• [EXERCISE DETAILS]: Lines containing the string "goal" are to be counted; report only how many there are.

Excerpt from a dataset
┄┄┄┄┄┄┄┄┄┄

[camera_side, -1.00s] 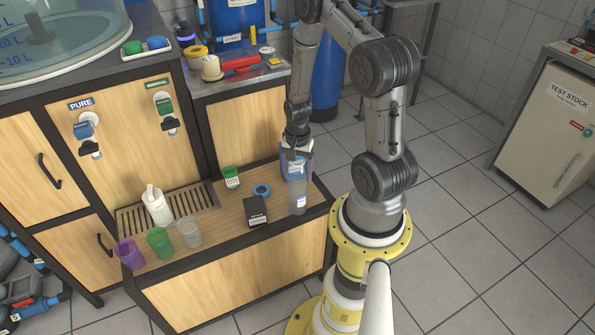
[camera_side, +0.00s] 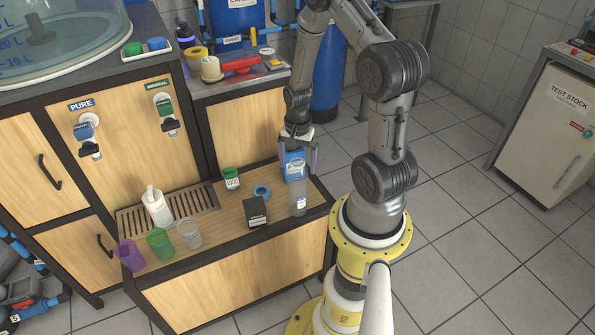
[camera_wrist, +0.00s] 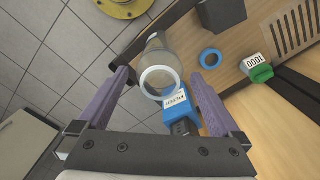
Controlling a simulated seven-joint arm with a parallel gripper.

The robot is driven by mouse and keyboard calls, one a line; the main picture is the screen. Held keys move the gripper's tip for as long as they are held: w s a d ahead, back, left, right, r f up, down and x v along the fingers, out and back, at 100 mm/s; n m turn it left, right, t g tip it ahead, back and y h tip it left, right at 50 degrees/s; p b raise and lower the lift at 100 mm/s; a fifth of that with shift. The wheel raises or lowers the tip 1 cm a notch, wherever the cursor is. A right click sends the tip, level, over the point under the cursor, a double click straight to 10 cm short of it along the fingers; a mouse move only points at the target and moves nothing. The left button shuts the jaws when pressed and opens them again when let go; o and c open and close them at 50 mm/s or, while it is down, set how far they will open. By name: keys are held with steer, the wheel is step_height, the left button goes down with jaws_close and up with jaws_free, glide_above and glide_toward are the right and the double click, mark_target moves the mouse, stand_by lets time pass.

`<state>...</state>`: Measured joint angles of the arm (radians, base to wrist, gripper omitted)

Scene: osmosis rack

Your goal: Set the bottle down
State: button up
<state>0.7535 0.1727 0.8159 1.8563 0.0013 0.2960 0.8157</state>
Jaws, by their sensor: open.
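A clear bottle (camera_side: 297,195) stands upright at the right end of the wooden bench (camera_side: 235,225). In the wrist view, the bottle (camera_wrist: 157,52) shows its round, pale-rimmed mouth facing the camera. My gripper (camera_side: 298,172) is open above and around the bottle's upper part. In the wrist view, the two purple fingers of my gripper (camera_wrist: 160,77) are spread on either side of the bottle, with visible gaps. A blue labelled item (camera_side: 292,162) stands just behind the bottle, and it also shows in the wrist view (camera_wrist: 184,112), close to the bottle's mouth.
A blue ring (camera_side: 261,191), a black box (camera_side: 255,212) and a green-capped jar (camera_side: 231,179) sit left of the bottle. Farther left are a white bottle (camera_side: 156,206) on a drain grille and purple, green and clear cups. The bench's right edge is close to the bottle.

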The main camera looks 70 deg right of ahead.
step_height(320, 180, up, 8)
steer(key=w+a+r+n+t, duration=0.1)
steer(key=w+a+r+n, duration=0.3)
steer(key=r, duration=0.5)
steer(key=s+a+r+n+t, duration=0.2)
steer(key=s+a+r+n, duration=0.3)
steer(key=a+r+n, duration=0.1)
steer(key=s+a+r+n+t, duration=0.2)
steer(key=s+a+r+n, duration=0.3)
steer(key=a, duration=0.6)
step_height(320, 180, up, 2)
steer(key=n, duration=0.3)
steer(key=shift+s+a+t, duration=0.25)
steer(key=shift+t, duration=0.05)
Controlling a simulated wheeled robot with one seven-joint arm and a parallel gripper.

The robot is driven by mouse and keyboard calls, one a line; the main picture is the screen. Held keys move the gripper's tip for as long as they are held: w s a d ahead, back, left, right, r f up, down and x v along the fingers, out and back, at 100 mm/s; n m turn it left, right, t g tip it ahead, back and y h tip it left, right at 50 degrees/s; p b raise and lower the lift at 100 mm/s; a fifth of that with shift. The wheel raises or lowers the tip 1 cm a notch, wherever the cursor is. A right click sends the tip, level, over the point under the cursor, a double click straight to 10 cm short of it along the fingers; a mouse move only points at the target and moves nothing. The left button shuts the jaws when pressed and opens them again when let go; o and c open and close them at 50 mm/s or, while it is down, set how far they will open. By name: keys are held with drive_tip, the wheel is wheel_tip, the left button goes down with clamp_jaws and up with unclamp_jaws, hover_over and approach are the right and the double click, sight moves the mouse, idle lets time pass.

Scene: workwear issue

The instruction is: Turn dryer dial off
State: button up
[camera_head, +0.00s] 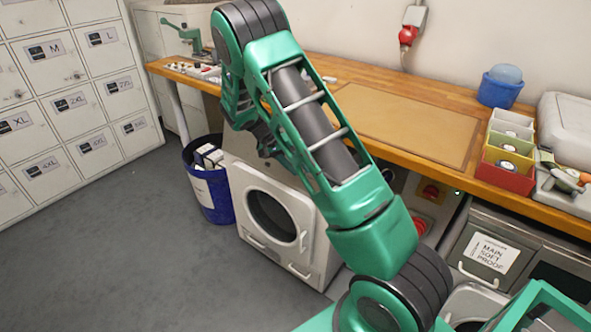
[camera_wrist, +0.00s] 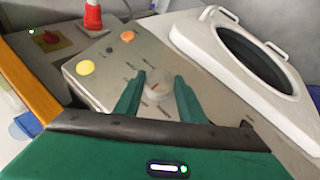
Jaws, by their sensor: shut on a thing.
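The dryer (camera_head: 275,215) stands under the wooden worktop, its white round-windowed door facing out. In the wrist view its metal control panel (camera_wrist: 115,55) carries a pale round dial (camera_wrist: 158,86) with printed marks around it. My gripper (camera_wrist: 160,88) has its two green fingers on either side of the dial, shut on it. The dryer door (camera_wrist: 245,50) shows to the right in the wrist view. In the head view my arm hides the panel, the dial and my gripper. The dial's exact pointer position is too small to read.
An orange button (camera_wrist: 127,36) and a yellow button (camera_wrist: 85,67) sit on the panel near my fingers. The wooden worktop (camera_head: 350,75) runs above the dryer. A blue bin (camera_head: 212,190) stands left of it, with open grey floor (camera_head: 110,240) in front.

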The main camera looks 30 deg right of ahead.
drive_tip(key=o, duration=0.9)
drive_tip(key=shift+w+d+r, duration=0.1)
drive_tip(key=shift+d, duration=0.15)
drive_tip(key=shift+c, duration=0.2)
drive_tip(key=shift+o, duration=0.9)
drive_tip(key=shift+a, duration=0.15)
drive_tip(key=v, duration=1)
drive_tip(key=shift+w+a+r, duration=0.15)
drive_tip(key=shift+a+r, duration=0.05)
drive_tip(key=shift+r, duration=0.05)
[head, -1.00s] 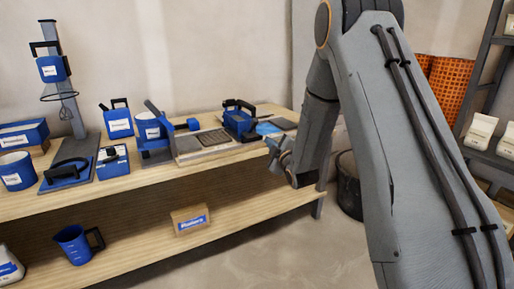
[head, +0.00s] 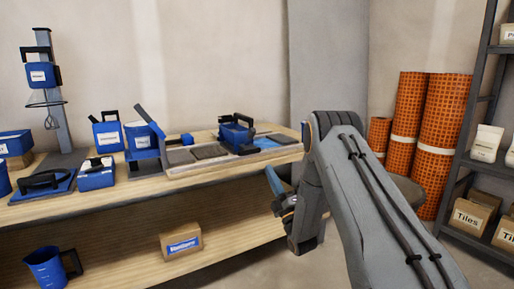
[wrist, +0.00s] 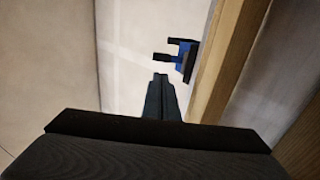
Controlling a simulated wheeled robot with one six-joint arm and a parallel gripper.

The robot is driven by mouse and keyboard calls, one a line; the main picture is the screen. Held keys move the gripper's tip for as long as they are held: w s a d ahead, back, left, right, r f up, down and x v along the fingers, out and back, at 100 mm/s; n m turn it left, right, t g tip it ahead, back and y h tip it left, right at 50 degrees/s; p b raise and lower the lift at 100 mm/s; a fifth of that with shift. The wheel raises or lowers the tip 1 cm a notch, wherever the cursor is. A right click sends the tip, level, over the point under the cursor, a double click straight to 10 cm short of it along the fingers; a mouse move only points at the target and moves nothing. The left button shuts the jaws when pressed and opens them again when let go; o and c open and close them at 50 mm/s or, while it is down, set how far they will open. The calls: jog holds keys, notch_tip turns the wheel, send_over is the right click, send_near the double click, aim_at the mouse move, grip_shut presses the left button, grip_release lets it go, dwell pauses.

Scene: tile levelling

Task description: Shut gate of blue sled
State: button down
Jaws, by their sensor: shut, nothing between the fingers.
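The blue sled (head: 237,135) with a black handle on top stands on the grey tile strip at the right part of the workbench. Its gate is too small to make out in the head view. My gripper (head: 272,180) is in front of the bench's right end, lower than the sled and to its right, apart from it. In the wrist view my gripper (wrist: 159,84) has its fingers together with nothing between them. A small blue and black thing, seemingly the sled (wrist: 184,62), shows just beyond the fingertips there, beside the wooden bench edge.
The workbench (head: 110,192) holds several blue tools left of the sled, and a stand (head: 50,85) at the far left. A cardboard box (head: 180,242) and a blue jug (head: 45,268) are on the lower shelf. Orange rolls (head: 440,140) and a rack (head: 480,110) stand at right.

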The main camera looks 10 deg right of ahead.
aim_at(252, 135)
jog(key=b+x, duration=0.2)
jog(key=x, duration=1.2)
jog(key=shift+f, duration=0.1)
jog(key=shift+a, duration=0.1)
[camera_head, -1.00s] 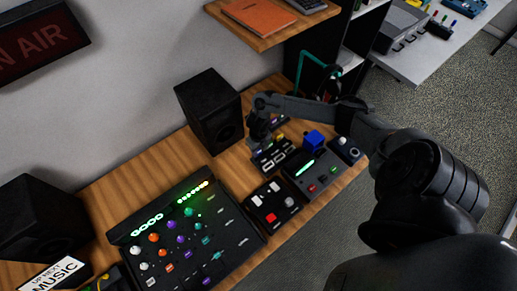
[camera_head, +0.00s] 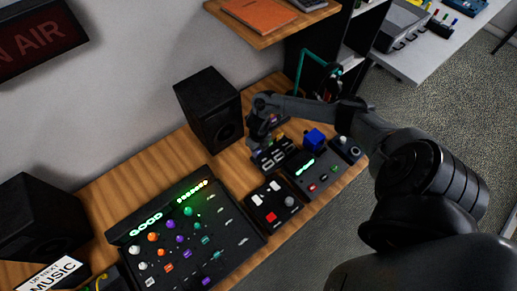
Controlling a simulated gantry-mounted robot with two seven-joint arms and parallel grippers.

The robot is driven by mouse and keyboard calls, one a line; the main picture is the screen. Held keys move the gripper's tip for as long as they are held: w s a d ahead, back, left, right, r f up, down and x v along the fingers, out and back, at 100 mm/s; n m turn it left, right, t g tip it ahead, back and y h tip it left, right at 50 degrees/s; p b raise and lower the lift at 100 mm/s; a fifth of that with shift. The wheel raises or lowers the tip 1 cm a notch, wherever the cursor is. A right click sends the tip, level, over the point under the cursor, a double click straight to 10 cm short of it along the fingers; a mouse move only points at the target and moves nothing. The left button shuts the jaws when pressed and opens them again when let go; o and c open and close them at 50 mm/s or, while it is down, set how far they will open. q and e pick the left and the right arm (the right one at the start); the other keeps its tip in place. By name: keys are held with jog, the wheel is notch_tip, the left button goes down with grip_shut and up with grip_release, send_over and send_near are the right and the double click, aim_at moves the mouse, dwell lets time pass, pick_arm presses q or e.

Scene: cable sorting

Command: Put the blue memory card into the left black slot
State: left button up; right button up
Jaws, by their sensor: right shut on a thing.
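My right gripper (camera_head: 259,141) points down over the left end of a small black panel (camera_head: 275,156) with several pale-edged openings. It is shut on a thing too small and hidden to make out. I cannot clearly identify the blue memory card or the left black slot. A bright blue block (camera_head: 314,139) stands at the back of a black device with a green light strip (camera_head: 312,172), to the right of the gripper and apart from it. My left gripper is not in view.
A black speaker (camera_head: 207,105) stands just left of the gripper. A mixer (camera_head: 180,238) with lit knobs and a small button box (camera_head: 271,202) lie nearer on the wooden desk (camera_head: 110,205). A wooden shelf (camera_head: 265,38) hangs above.

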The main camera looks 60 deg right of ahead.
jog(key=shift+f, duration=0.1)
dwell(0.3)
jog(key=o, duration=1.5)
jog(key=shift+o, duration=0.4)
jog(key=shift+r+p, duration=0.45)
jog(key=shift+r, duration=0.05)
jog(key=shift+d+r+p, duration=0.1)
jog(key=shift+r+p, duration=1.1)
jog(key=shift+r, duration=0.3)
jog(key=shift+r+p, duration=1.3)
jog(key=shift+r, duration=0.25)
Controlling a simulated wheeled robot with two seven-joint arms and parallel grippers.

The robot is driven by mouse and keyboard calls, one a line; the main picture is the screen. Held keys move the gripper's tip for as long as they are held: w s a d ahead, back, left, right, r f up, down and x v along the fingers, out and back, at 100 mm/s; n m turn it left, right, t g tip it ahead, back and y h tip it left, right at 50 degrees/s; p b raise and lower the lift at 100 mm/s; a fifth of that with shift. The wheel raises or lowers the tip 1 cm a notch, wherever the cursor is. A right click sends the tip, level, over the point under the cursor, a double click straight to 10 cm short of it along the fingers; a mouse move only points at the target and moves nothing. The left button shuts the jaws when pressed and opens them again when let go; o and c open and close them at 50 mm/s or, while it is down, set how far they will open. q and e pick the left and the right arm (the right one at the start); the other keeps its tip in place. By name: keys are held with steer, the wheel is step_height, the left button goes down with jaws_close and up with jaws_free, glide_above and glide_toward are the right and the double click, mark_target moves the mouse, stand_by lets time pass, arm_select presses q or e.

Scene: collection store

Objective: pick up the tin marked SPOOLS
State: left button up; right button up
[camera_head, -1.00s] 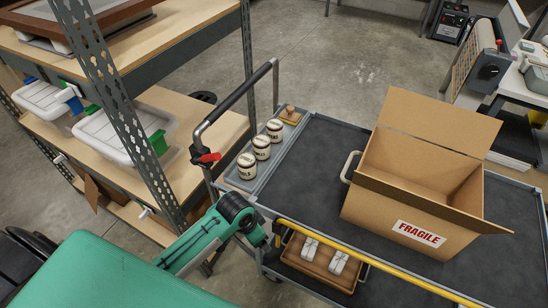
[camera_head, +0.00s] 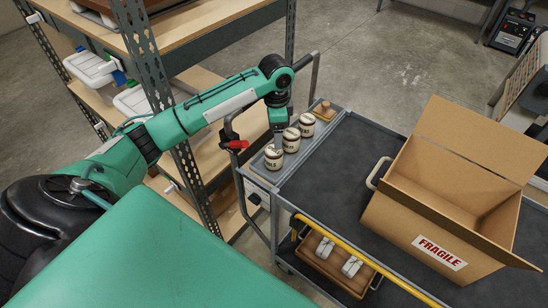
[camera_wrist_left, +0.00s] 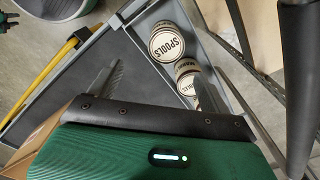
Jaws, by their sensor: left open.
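The tin marked SPOOLS (camera_wrist_left: 166,42) shows its round cream lid with dark lettering in the left wrist view. In the head view it is the nearest of three cream tins in a row (camera_head: 273,159), upright in the narrow grey side tray of the trolley. My left gripper (camera_head: 280,142) points down over the row, beside the middle tin, partly hiding it. In the left wrist view its two fingers (camera_wrist_left: 157,72) are apart with nothing between them, and the SPOOLS tin lies beyond the fingertips. My right gripper is out of view.
The middle tin (camera_head: 291,141) and far tin (camera_head: 307,126) stand close behind. A wooden-topped object (camera_head: 323,110) sits past them. An open FRAGILE carton (camera_head: 440,205) stands on the trolley's dark top (camera_head: 345,165). A trolley handle (camera_head: 313,75) and shelving post (camera_head: 150,70) are near my arm.

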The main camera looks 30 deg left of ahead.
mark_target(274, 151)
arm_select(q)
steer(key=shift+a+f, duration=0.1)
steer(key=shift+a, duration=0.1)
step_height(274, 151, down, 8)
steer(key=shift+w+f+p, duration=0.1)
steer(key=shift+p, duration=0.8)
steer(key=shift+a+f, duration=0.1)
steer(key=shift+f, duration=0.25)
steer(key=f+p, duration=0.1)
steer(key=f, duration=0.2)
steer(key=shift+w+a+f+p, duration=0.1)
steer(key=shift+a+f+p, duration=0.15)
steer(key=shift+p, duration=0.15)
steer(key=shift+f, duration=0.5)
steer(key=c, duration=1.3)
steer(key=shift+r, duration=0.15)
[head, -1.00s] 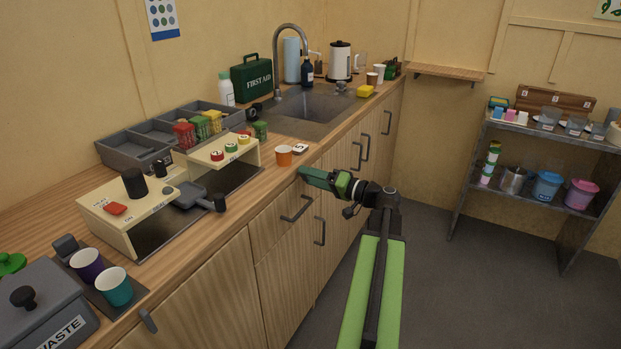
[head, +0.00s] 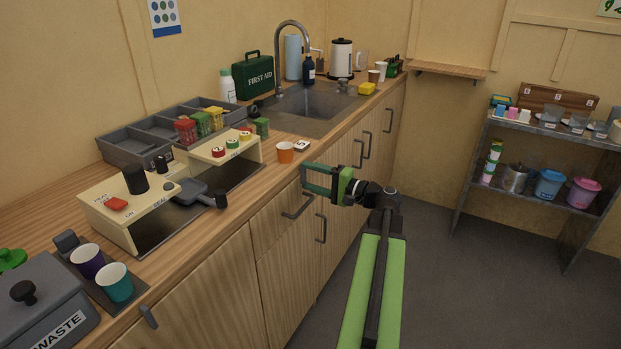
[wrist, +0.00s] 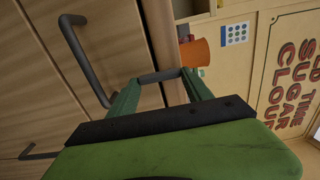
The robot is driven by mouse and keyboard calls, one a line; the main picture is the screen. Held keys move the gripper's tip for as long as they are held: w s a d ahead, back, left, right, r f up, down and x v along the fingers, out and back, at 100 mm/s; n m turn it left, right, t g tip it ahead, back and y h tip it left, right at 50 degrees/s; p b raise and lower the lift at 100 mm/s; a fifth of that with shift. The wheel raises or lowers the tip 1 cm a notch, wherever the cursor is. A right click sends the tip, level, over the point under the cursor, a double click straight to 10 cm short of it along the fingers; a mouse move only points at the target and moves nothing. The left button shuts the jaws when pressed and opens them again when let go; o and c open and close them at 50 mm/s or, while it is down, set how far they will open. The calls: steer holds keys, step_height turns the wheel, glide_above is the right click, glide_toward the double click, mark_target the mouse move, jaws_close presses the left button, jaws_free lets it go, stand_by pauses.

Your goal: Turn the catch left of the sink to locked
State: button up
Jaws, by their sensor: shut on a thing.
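The catch, a short dark grey bar (wrist: 160,76), sits at the counter's front edge, left of the sink (head: 308,103). My gripper (head: 304,178) reaches it from the front. In the wrist view my gripper's green fingers (wrist: 158,80) are shut on the bar, one at each end. The bar lies across the wrist picture, roughly upright in the room. In the head view the fingers mostly hide it. No locked or unlocked marking can be read.
An orange cup (head: 286,152) stands on the counter just above my gripper. Dark drawer and door handles (head: 298,207) stick out below it. Another small grey lever (head: 148,316) is at the counter's near edge. The floor to the right is clear.

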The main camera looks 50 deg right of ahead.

┄┄┄┄┄┄┄┄┄┄

• [REPLY TO THE TASK]: 2